The ruling “will ensure that 12 everyday Americans, not government bureaucrats, will decide whether a defendant’s property should be taken,” he said in a statement.

But Robert Weissman, president of Public Citizen, a consumer advocacy group, cautioned of the implications for the financial system given that it would hamper the agency’s ability to regulate.

“Today’s decision is another step in the long-term corporate project of neutering federal agencies’ ability to protect the public from fraudsters, rip-offs, dangerous products, carbon polluters, and more,” he said in a statement.

The case, Securities and Exchange Commission v. Jarkesy, No. 22-859, concerned George Jarkesy, a hedge fund manager accused of misleading investors. The S.E.C. brought a civil enforcement proceeding against him before an administrative law judge employed by the agency, who ruled against Mr. Jarkesy. After an internal appeal, the agency eventually ordered him and his company to pay a civil penalty of $300,000 and to disgorge $685,000 in what it said were illicit gains.

Mr. Jarkesy appealed to the U.S. Court of Appeals for the Fifth Circuit, in New Orleans. A divided three-judge panel of that court ruled against the agency, including by saying that he had a right to face a jury trial. The agency then appealed to the Supreme Court.

In her dissent, Justice Sotomayor accused the majority of ignoring the court’s precedents to reach a conclusion that was “plainly wrong.” She said Congress had the constitutional authority to decide that civil proceedings to protect the rights of the public generally, as opposed to private lawsuits, could be decided by administrative tribunals.

“Beyond the majority’s legal errors, its ruling reveals a far more fundamental problem: this court’s repeated failure to appreciate that its decisions can threaten the separation of powers,” she wrote.

But Chief Justice Roberts disagreed with that casting, saying that the issue centered not on Congress’s constitutional role but on the rights of people who are accused of breaking the law. That view “would permit Congress to concentrate the roles of prosecutor, judge, and jury in the hands of the executive branch” he wrote. “That is the very opposite of the separation of powers that the Constitution demands.”

In one respect, the majority’s opinion did not go as far as critics of the administrative state would have liked. In the appeals court’s earlier ruling against the agency, the Fifth Circuit panel had also held that the agency’s judges were excessively insulated from presidential oversight and that Congress could not allow the agency itself to decide where suits should be filed.

Those other two grounds for ruling against the agency also held the potential to disrupt enforcement of not only the securities laws but also many other kinds of regulations. Chief Justice Roberts emphasized, however, that the majority justices were affirming the appeals court on the jury trial issue alone and “do not reach the remaining constitutional issues.”

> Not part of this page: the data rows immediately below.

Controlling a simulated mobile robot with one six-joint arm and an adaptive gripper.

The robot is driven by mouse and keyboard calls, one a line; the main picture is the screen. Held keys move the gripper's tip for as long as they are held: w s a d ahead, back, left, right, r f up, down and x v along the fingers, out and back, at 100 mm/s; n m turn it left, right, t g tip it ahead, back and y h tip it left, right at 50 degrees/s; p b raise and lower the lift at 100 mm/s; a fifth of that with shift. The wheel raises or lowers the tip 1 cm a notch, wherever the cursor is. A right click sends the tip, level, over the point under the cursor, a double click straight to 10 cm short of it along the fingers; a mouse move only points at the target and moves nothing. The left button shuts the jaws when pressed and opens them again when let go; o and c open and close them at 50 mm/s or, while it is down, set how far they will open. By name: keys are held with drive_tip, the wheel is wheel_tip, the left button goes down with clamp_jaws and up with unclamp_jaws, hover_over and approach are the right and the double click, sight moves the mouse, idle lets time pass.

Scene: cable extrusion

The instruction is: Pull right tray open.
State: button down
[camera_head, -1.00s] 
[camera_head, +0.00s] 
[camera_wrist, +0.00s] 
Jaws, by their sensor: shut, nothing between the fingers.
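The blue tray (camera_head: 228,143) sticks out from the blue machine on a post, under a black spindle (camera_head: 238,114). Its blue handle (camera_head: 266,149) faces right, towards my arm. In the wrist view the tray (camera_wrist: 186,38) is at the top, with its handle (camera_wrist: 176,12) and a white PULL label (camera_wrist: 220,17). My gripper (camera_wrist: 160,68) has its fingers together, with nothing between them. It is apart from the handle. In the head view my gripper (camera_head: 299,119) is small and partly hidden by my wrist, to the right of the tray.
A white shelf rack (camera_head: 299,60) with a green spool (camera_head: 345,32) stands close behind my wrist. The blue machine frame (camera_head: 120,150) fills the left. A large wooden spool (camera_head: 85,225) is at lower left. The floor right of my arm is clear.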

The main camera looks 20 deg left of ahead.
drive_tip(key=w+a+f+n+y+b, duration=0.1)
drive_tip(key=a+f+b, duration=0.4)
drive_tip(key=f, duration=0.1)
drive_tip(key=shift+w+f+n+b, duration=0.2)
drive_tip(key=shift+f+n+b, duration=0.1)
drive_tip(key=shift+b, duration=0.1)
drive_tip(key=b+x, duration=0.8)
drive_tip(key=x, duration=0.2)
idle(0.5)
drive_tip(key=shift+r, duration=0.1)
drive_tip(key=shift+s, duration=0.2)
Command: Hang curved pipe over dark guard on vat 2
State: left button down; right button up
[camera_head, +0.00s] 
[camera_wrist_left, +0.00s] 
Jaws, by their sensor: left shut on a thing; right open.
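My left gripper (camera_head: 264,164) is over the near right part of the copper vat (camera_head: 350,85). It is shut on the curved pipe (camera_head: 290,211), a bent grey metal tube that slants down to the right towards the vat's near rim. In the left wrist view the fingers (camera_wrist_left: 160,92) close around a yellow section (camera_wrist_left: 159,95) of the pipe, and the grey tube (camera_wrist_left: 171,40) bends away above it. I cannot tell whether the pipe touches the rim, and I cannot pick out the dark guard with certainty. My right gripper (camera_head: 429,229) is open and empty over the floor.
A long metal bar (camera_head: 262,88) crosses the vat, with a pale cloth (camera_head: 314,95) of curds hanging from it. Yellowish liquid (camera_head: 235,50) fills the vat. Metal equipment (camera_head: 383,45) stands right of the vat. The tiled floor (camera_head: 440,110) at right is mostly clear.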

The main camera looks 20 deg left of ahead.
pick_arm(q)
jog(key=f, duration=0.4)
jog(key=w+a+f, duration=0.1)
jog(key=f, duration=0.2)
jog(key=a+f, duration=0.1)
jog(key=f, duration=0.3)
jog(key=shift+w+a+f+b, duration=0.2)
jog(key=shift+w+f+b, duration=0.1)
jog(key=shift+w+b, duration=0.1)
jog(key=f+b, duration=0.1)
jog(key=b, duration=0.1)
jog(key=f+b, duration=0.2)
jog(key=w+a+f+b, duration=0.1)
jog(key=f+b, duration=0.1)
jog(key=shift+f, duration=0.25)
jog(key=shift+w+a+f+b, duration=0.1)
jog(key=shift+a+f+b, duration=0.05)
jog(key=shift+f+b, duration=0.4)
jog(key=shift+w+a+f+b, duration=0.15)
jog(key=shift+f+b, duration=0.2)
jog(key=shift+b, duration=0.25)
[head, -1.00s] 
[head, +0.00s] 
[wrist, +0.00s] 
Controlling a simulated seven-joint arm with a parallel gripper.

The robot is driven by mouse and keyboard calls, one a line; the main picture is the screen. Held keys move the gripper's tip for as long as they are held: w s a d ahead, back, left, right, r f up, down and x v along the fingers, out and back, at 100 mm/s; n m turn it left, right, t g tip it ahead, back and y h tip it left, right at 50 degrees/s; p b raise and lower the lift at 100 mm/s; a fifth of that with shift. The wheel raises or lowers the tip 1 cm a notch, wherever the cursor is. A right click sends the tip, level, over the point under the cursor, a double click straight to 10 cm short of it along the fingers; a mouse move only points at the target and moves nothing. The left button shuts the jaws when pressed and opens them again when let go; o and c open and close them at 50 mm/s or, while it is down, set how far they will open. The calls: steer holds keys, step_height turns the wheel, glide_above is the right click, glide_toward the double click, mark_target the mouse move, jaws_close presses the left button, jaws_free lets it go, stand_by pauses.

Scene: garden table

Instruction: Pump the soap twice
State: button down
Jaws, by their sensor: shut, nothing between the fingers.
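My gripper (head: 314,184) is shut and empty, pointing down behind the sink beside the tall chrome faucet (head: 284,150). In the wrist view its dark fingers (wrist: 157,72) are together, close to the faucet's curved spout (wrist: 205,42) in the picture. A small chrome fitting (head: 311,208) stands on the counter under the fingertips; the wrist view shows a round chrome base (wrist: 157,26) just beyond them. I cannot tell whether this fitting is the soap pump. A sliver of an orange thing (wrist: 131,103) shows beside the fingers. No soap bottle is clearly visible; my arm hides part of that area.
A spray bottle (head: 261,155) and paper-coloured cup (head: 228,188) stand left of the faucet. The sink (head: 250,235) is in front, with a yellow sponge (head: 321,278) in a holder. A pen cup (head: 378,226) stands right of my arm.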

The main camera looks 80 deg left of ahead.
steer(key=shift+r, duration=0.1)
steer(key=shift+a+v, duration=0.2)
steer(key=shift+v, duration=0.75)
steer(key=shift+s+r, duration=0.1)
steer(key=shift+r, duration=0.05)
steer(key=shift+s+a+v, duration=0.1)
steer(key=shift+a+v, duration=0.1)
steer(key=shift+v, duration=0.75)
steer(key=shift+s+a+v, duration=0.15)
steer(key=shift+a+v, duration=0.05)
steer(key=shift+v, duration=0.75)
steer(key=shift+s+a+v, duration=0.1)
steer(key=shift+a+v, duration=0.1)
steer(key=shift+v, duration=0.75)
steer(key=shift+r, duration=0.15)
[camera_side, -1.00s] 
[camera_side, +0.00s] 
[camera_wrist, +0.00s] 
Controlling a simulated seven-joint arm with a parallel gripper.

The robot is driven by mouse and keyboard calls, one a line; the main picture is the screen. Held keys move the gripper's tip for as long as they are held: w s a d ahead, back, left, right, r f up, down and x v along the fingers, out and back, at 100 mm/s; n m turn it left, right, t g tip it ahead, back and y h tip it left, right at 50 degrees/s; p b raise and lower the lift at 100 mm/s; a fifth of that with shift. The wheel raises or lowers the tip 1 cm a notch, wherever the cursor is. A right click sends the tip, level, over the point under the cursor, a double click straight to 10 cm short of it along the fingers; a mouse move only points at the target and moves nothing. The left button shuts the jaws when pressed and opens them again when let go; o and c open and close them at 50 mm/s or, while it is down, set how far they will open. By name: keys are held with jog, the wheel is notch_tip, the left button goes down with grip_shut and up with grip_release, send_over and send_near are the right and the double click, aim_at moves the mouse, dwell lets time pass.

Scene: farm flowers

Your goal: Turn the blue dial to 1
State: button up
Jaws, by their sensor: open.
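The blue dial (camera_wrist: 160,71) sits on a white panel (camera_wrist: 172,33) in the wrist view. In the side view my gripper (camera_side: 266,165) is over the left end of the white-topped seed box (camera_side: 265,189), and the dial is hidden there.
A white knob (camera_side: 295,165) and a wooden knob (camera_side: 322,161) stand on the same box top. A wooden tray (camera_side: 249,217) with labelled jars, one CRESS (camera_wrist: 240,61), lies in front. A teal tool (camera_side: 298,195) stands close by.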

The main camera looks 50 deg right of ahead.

Since President Donald J. Trump appointed three justices to the court, ensuring a conservative supermajority, business interests have brought a flurry of challenges aimed at curtailing the power of the administrative state. The S.E.C. case is just one of several such cases this term.

Last month, the court rejected a challenge to the way the Consumer Financial Protection Bureau is funded. The vote was 7 to 2. Siding against the agency would have opened the door to lawsuits to nullify every regulation and enforcement action it has taken in its 13 years of existence, including ones concerning mortgages, credit cards, consumer loans and banking.

In January, the court heard arguments in a pair of challenges to the so-called Chevron doctrine, a foundational part of administrative law. Under the doctrine, judges should defer to federal agencies when it comes to interpreting the laws by which Congress created and empowered them, in cases where a provision is ambiguous and an agency’s understanding of it is reasonable.

The Supreme Court has not yet announced its decision in that case, which is considered one of its potential blockbuster rulings yet to be handed down at the end of its term.